Our reasons behind why we think the Harberger tax model is not ideal for the rent of domains on ENS.

Dean Eigenmann
4 min readNov 23, 2018

The current method to obtain ENS domains involves an auction that many users have discovered to be a confusing process. In order to improve the overall UX a new system needs to be put in place to obtain domains and rent them for a desired amount of time. It was always part of the roadmap to move away from the current model, but finding something which works and is considered to be fair by users can be rather tricky.

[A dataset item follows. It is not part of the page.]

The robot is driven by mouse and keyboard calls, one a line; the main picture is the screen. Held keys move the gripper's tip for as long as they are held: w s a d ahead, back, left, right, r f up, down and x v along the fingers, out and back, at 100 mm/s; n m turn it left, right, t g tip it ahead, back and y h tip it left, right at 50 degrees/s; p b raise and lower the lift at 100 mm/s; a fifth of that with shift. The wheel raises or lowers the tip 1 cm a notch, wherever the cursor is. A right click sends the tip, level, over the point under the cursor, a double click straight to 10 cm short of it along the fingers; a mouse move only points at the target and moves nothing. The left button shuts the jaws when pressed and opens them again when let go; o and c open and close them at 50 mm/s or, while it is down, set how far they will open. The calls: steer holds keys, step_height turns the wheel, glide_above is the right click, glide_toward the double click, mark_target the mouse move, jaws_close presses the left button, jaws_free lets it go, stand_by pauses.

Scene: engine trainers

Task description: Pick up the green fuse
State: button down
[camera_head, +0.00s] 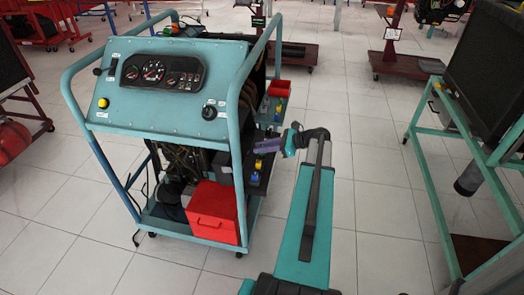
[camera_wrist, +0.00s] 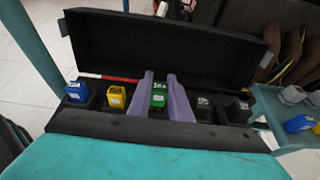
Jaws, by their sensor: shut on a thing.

In a domain name system it is important that there is a cost associated with obtaining a name. This is due to the fact that cost is one of the first steps of deterring squatters, it is a simple method to disincentivize a user from registering every possible domain on day one. However, this brings on issues such as determining what the fair price for a given domain is.

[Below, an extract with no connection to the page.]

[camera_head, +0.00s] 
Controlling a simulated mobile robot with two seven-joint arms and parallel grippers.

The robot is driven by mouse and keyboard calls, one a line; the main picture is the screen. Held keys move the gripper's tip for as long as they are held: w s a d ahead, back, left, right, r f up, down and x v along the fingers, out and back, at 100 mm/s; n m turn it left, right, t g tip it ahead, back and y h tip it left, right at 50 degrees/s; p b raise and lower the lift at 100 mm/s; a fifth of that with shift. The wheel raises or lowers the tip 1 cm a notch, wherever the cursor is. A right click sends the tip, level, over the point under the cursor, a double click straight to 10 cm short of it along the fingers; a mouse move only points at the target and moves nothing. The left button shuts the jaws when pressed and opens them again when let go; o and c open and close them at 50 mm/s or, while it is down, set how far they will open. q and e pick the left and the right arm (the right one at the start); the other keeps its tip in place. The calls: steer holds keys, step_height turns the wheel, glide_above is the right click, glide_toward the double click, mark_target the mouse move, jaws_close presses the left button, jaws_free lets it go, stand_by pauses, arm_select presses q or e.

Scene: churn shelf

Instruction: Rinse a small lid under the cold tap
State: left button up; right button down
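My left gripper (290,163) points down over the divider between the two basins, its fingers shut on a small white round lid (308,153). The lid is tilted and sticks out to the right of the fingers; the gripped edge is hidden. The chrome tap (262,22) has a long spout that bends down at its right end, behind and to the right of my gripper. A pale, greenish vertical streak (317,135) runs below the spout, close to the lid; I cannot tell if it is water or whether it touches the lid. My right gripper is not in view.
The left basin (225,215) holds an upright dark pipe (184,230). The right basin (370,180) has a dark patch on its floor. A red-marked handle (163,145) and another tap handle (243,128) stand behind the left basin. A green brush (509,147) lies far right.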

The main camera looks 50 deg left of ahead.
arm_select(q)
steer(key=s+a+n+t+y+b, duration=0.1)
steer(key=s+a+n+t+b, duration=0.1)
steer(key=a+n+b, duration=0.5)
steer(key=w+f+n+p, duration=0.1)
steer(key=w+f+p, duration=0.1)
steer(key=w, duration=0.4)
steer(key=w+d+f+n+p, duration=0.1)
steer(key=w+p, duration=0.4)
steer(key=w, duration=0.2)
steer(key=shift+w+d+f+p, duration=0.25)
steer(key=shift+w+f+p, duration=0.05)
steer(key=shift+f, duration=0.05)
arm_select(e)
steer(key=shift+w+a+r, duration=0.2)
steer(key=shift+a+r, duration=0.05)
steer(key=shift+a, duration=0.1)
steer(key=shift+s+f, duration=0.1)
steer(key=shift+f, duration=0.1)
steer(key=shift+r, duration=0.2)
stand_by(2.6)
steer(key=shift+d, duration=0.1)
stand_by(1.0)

One of the models we have been asked about on several occasions are Harberger taxes, and whether we believe these are a viable rent model for ENS names. This has been discussed on various platforms, such as in twitter threads and on our discussion board on rent. In this post, we will highlight why we believe that Harberger taxes are not viable, and what we strive to achieve with our new rent model.

First, we will define what Harberger taxes are and how they work. For a more in-depth explanation, we suggest Simon de la Rouviere’s post “What is Harberger Tax & Where Does The Blockchain Fit In?”. To paraphrase, Harberger taxes are a rent system where the renter values an item and pays a tax on the self-assessed value. At any point in time, a person can come and buy said item at the amount a renter has valued it.

Harberger taxes bring the benefit of ensuring accurate pricing of an asset while ensuring a low overhead for the authorities. Effectively, they let a market completely determine the fair value of a given asset — e.g., property. Additionally, Harberger taxes make property more liquid, addressing the monopoly on ownership. This allocative efficiency provided by Harberger taxes means that real estate for example is less likely to remain unoccupied, a significant social cost on a community.

There are certain applications where Harberger taxes are interesting, such as with advertising. The ability to be able to immediately outbid advertisers to take their ad spaces allows for faster circulation in an advertising market.

On the contrary, in the context of items tied closer to identities, like domain names, Harberger taxes have multiple downsides. To elaborate, we must detail how domain names are different to something like an apartment.

First, the assumption is made that a domain is more valuable to the rightful owner than to someone who could maliciously benefit from said domain. If we take the example of mycrypto.eth, the value a scammer can derive far outweighs the overall value the MyCrypto team makes out of said domain. This is because through a short-term campaign, a malicious actor could enrich themselves at the expense of legitimate users by buying mycrypto.eth.

An attack like this is not very hard to imagine. Let’s say a wallet like MyCrypto gives users the ability to register subdomains, an attacker can then obtain the domain and change all those subdomains to point to his address meaning that if any user gets paid the funds will end up in the attacker’s account.

Secondly, with identities, Harberger taxes are a tax on stability and remove the reliability that a user is supposed to be able to expect from their identity. Imagine, for example, if someone could buy your email address and start receiving all your mail — not desirable. It would lead to an exodus of users to an email service that does not allow for this behaviour.

In order to encourage widespread adoption, we must find a rent model which is understandable for every user and has as few trade-offs as possible. The current goal is to have a monthly rent system similar to how the rent of normal domain names currently works.

That being said, however, the one benefit Harberger could have brought is the possibility that it could solve the pricing issue for us. As users determine their own rent, this is something we now have to try and figure out as part of ENS’s research: what is a fair price for domain names?